Optix Neural Primitives Rendering with Cooperative Vectors and SER

Hi there I am interested in efficient OptiX API utilization for neural rendering in the context of neural primitives.

What would be the most efficient way to structure a scene of many (probably hundreds or even thousands) tiny MLPs, and evaluate them in a volumetric rendering context via SER and Cooperative Vectors?

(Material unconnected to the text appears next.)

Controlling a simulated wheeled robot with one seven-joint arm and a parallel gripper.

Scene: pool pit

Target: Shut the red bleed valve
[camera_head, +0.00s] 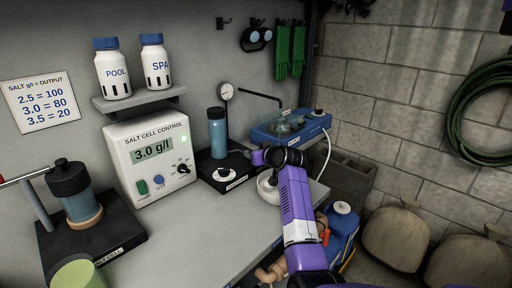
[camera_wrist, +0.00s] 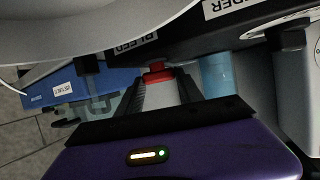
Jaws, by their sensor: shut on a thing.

The programming guide provides intuitions for a global NeRF-like implementation, but what would be efficient in a memory and speed-wise manner in a neural primitive context?

Thanks for your time.

Hi @Perukas, this is a good question.

Do you expect to be able to achieve some reasonable warp coherence in your MLP weights, for example using SER, or do you expect to have so many MLPs that each thread on average won’t be able to share weights even if you sort?


David.

Hi @dhart , thanks for the response.

The idea is to have Neural Primitives, so one tiny MLP per primitive. The primitives themselves could be bounded by AABBs or Spheres, and at each primitive hit the MLPs would be evaluated for some local sample points along the ray.

Regarding SER, from what I understood, threads that hit the same primitive could share MLP weights (but maybe I am wrong). The optimal thing would be to achieve some reasonable warp coherence for the MLP weights of course. But not sure yet. Just want to try it to assess the feasibility.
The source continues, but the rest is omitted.